• Short exercise: Write out exactly the lines running from the one that contains "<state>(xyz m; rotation" through the end of the material.

------------------------------

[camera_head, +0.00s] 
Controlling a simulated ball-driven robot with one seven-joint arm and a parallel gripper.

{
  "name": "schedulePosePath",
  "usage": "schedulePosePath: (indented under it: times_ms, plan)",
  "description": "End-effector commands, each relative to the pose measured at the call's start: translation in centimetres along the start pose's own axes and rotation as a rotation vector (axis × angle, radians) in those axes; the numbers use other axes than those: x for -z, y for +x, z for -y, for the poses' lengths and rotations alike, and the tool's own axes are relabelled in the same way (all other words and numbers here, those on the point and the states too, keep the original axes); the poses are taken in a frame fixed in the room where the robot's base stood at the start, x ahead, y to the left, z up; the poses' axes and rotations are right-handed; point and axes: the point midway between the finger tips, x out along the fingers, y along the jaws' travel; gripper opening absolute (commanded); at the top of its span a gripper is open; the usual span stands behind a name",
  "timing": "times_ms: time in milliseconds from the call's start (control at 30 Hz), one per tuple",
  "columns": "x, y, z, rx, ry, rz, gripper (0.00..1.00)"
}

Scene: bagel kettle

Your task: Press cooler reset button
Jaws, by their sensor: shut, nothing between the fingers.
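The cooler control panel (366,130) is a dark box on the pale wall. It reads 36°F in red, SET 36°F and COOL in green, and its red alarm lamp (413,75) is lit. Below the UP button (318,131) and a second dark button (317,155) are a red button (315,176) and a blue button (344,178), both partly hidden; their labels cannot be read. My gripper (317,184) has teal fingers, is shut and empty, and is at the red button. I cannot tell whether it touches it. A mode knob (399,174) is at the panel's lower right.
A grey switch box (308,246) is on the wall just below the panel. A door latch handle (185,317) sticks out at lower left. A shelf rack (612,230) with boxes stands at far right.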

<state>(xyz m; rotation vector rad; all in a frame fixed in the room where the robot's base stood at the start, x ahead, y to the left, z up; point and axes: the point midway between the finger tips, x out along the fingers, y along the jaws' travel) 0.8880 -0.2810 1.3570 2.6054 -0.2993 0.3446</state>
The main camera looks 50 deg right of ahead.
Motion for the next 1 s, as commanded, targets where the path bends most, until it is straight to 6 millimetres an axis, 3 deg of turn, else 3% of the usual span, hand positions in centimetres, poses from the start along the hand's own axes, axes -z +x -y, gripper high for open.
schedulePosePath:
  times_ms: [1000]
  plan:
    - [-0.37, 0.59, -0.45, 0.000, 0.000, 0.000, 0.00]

------------------------------

• Task result:
<state>(xyz m; rotation vector rad; all in a frame fixed in the room where the robot's base stood at the start, x ahead, y to the left, z up; point and axes: the point midway between the finger tips, x out along the fingers, y along the jaws' travel) 0.8880 -0.2810 1.3570 2.6054 -0.2993 0.3446</state>
The main camera looks 50 deg right of ahead.
Motion for the next 1 s, as commanded, targets where the path bends most, until it is straight to 6 millimetres an axis, 3 deg of turn, else 3% of the usual span, hand positions in centimetres, poses from the start along the hand's own axes, axes -z +x -y, gripper high for open.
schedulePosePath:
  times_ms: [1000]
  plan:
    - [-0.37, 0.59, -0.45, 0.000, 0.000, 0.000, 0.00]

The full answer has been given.